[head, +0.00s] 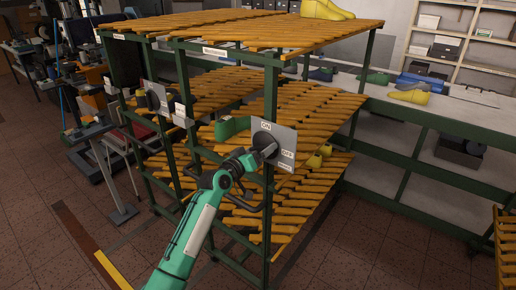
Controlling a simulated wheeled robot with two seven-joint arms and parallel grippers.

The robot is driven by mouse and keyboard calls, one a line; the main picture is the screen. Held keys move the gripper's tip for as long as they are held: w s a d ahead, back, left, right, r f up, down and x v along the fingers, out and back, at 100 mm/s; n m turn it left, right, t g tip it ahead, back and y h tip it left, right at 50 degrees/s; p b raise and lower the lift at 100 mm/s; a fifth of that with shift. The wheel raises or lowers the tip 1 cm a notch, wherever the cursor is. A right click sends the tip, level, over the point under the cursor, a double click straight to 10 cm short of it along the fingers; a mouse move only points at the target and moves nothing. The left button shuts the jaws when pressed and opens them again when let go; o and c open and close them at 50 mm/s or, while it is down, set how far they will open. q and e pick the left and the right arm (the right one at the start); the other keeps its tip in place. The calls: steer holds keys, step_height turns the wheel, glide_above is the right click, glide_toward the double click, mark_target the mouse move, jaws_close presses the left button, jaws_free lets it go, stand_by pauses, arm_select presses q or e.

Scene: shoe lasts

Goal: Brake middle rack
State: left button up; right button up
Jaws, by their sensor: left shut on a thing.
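The rack (272,88) has a green frame and tiers of orange wooden slats. A grey brake plate (288,136) marked ON at the top and OFF lower down is on its near post. A dark round brake handle (262,142) sits on the plate. My left gripper (266,153), at the end of a green and white arm, is against the handle and shut on it. The gripper hides part of the handle, so I cannot tell which mark it points to. My right gripper is not in view.
Another rack with a similar plate and dark knob (156,96) stands to the left. A long grey bench (440,112) with shoe lasts runs behind. Another slatted rack (506,242) is at the right edge. The tiled floor (380,257) at the front right is clear.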

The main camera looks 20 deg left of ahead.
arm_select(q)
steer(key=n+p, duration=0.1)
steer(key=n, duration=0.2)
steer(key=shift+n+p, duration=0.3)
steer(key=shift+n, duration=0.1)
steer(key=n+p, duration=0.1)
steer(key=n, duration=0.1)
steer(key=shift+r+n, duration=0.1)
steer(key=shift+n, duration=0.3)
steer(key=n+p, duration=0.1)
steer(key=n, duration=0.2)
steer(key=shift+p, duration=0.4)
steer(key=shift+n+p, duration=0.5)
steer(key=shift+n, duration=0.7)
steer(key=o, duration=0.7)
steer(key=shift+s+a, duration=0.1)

Aim
Every line from the top of the material above through the line with "Controlling a simulated" should be duplicated exactly, please; leave out the pictures.

Written solution
[head, +0.00s] 
Controlling a simulated wheeled robot with two seven-joint arms and parallel grippers.

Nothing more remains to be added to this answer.